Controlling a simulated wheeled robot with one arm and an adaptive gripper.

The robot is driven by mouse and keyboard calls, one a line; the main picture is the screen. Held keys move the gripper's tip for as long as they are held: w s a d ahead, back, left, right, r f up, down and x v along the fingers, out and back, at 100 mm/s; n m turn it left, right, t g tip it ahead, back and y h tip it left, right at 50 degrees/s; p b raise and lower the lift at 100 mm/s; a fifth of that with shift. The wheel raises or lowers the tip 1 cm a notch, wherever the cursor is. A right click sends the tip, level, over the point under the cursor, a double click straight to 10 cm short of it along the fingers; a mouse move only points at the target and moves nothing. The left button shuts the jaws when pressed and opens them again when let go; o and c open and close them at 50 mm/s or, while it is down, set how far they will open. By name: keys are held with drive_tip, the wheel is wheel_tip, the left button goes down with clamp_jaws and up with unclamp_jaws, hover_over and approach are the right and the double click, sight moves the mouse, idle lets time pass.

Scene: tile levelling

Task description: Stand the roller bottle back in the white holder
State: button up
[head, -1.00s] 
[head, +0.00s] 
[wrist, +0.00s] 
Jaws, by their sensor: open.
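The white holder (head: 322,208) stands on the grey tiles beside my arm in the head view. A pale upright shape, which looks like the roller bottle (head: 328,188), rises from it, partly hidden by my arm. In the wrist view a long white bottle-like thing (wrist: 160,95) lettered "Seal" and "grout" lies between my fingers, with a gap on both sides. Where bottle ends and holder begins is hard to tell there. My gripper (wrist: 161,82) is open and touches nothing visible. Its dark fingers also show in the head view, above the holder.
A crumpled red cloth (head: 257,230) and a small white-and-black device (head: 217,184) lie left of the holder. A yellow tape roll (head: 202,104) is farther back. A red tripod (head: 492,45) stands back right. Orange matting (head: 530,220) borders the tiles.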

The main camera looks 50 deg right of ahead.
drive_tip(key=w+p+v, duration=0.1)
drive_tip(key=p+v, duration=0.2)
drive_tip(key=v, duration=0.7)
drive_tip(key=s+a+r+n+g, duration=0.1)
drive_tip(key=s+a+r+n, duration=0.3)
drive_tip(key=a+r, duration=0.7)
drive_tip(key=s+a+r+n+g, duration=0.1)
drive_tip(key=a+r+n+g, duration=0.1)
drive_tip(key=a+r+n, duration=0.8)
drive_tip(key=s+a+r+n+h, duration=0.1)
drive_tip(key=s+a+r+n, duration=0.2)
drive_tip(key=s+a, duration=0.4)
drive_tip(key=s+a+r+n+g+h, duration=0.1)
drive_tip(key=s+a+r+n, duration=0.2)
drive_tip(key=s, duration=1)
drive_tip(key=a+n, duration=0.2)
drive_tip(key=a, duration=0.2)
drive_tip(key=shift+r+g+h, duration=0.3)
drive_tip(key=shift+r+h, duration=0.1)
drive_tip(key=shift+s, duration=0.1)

Exercise objective => Extract all the material, leaving every line as it is.

Exercise response =>
Controlling a simulated wheeled robot with one arm and an adaptive gripper.

The robot is driven by mouse and keyboard calls, one a line; the main picture is the screen. Held keys move the gripper's tip for as long as they are held: w s a d ahead, back, left, right, r f up, down and x v along the fingers, out and back, at 100 mm/s; n m turn it left, right, t g tip it ahead, back and y h tip it left, right at 50 degrees/s; p b raise and lower the lift at 100 mm/s; a fifth of that with shift. The wheel raises or lowers the tip 1 cm a notch, wherever the cursor is. A right click sends the tip, level, over the point under the cursor, a double click straight to 10 cm short of it along the fingers; a mouse move only points at the target and moves nothing. The left button shuts the jaws when pressed and opens them again when let go; o and c open and close them at 50 mm/s or, while it is down, set how far they will open. By name: keys are held with drive_tip, the wheel is wheel_tip, the left button goes down with clamp_jaws and up with unclamp_jaws, hover_over and approach are the right and the double click, sight moves the mouse, idle lets time pass.

Scene: tile levelling

Task description: Stand the roller bottle back in the white holder
State: button up
[head, -1.00s] 
[head, +0.00s] 
[wrist, +0.00s] 
Jaws, by their sensor: open.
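The white holder (head: 322,208) stands on the grey tiles beside my arm in the head view. A pale upright shape, which looks like the roller bottle (head: 328,188), rises from it, partly hidden by my arm. In the wrist view a long white bottle-like thing (wrist: 160,95) lettered "Seal" and "grout" lies between my fingers, with a gap on both sides. Where bottle ends and holder begins is hard to tell there. My gripper (wrist: 161,82) is open and touches nothing visible. Its dark fingers also show in the head view, above the holder.
A crumpled red cloth (head: 257,230) and a small white-and-black device (head: 217,184) lie left of the holder. A yellow tape roll (head: 202,104) is farther back. A red tripod (head: 492,45) stands back right. Orange matting (head: 530,220) borders the tiles.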

The main camera looks 50 deg right of ahead.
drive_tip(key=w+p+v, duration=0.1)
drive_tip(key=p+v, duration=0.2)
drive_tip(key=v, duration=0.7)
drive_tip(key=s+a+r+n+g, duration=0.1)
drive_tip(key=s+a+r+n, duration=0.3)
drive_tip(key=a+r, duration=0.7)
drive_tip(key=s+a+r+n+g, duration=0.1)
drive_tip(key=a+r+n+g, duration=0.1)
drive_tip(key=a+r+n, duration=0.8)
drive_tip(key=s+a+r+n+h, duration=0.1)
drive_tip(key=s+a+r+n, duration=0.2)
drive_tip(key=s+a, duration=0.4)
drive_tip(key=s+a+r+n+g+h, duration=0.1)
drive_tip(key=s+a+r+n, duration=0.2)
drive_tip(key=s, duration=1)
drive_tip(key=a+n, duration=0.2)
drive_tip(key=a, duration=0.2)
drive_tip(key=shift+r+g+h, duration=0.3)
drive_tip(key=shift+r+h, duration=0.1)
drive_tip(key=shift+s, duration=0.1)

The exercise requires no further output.